A novel near-α high temperature titanium alloy with trimodal microstructure and submicron-nanosilicides for superior mechanical properties at both room and elevated temperatures

Abstract

To address the persistent challenge of balancing room and elevated temperature mechanical properties in conventional near α titanium alloys, this study proposes an innovative approach through compositional design and thermomechanical treatment process optimization. A high Zr/Si containing near-α titanium alloy is developed by decreasing-temperature multidirectional forging (DMDF) and subsequent heat treatment, yielding a trimodal microstructure consisting of lamellar primary α-phase (α_l), equiaxed primary α-phase (α_e) and transformed β-phase (β_t).

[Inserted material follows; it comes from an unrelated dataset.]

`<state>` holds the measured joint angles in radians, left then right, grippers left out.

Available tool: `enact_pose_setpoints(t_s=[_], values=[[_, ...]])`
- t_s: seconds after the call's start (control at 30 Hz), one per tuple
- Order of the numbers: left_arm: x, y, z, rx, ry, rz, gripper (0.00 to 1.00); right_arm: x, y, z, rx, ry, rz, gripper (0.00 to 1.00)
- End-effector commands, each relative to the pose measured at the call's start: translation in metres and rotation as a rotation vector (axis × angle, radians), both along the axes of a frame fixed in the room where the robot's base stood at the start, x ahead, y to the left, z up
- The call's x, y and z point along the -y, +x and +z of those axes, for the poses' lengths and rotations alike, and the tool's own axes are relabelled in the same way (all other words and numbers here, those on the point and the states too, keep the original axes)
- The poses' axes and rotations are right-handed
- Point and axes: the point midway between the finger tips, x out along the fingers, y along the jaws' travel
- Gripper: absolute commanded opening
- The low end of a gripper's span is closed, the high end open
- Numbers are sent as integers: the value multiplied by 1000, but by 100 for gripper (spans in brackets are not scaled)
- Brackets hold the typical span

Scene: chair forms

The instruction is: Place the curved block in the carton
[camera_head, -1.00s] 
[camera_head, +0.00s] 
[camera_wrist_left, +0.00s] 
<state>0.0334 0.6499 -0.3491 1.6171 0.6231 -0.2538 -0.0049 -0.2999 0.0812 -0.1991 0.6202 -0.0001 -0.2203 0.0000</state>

This microstructure features a hierarchical dispersion of dual-scale silicides, where submicron-scale silicides are preferentially distributed along grain/phase boundaries, while nanoscale silicides are uniformly dispersed within grains. After DMDF followed by solution treatment at 950 °C/40min (HT2), the alloy achieves superior room-temperature mechanical properties (UTS = 1306.6 MPa, EL = 7.5 %), primarily attributed to synergistic strengthening effects involving multiscale precipitates (α_S and dual-scale silicides), dislocation networks and activated slip systems. The alloy maintains excellent strength at elevated temperature up to 650 °C, demonstrating a UTS of 799.8 MPa paired with an elongation of 16.2 %. This sustained strength originates from strain gradient formation at α/β interfaces combined with dual-scale silicides pinning mechanisms. Additionally, the enhanced ductility at 650 °C arises from the slip bands within the α-phase and additional <c+a> dislocation activation. This design strategy of trimodal microstructure with hierarchical dispersion of dual-scale silicides provides a new perspective for tailoring high-temperature titanium alloys with balanced mechanical properties at both room and elevated temperatures.